Setelahnya, NH membawa Bilqis ke Jambi melalui Jakarta. Di sana, ia menjual korban kepada dua orang lainnya, MA (42) dan AS (36), masing-masing warga Jambi. Dalihnya membantu pasangan yang sudah lama tidak memiliki anak.
“Namun, kedua pelaku kembali menjual Bilqis kepada kelompok masyarakat Suku Anak Dalam di Kabupaten Merangin, Jambi, seharga Rp80 juta. Para tersangka mengaku telah memperjualbelikan sembilan bayi dan satu anak melalui media sosial seperti TikTok dan WhatsApp,” lanjutnya.
Kasus ini pun dikembangkan lebih lanjut bersama Bareskrim Polri. Terutama karena diduga terkait jaringan tindak pidana perdagangan orang (TPPO) berskala nasional.
Bilqis akhirnya ditemukan dalam kondisi selamat di permukiman Suku Anak Dalam.
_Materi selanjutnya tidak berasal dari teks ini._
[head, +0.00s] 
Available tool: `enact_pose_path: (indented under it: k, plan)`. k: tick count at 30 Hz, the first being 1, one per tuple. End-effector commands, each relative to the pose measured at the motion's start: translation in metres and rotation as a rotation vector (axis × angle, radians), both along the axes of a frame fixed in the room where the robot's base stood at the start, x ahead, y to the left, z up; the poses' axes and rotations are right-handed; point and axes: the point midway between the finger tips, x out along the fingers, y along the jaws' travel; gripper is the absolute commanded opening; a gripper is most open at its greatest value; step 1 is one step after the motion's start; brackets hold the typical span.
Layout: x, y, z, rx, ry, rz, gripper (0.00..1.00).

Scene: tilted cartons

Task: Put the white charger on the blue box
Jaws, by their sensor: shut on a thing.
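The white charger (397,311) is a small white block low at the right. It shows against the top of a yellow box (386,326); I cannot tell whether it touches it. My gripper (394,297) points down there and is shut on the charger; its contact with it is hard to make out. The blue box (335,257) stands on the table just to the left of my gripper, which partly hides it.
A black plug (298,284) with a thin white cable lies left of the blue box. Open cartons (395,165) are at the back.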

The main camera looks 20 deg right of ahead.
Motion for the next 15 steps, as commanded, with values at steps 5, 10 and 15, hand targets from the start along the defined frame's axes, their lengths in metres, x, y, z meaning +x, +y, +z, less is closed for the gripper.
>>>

Namun, proses penjemputannya menyisakan haru. Bilqis tampak menangis saat dipeluk seorang pria yang diduga warga suku tersebut.
“Iya, benar video itu. Bilqis memang sempat menangis saat dijemput. Warga di sana sudah menganggapnya bagian dari mereka. Selama masa penculikan hingga dibawa ke Jambi, para pelaku tidak melakukan kekerasan terhadap Bilqis,” kata Kanit Reskrim Polsek Panakkukang, Iptu Nasrullah, dilansir dari CNN Indonesia.
Sementara itu, Kasat Reskrim Polrestabes Makassar, AKBP Devi Sujana mengungkap, para pelaku memanfaatkan sejumlah grup Facebook mencari pembeli maupun calon orang tua adopsi. Mereka menargetkan anak-anak berusia di bawah lima tahun karena dianggap paling mudah disesuaikan dengan keluarga baru.
“Kasus ini membuka mata kita bahwa media sosial telah menjadi pasar gelap baru bagi kejahatan kemanusiaan,” pungkas Djuhan. (aan/mzm)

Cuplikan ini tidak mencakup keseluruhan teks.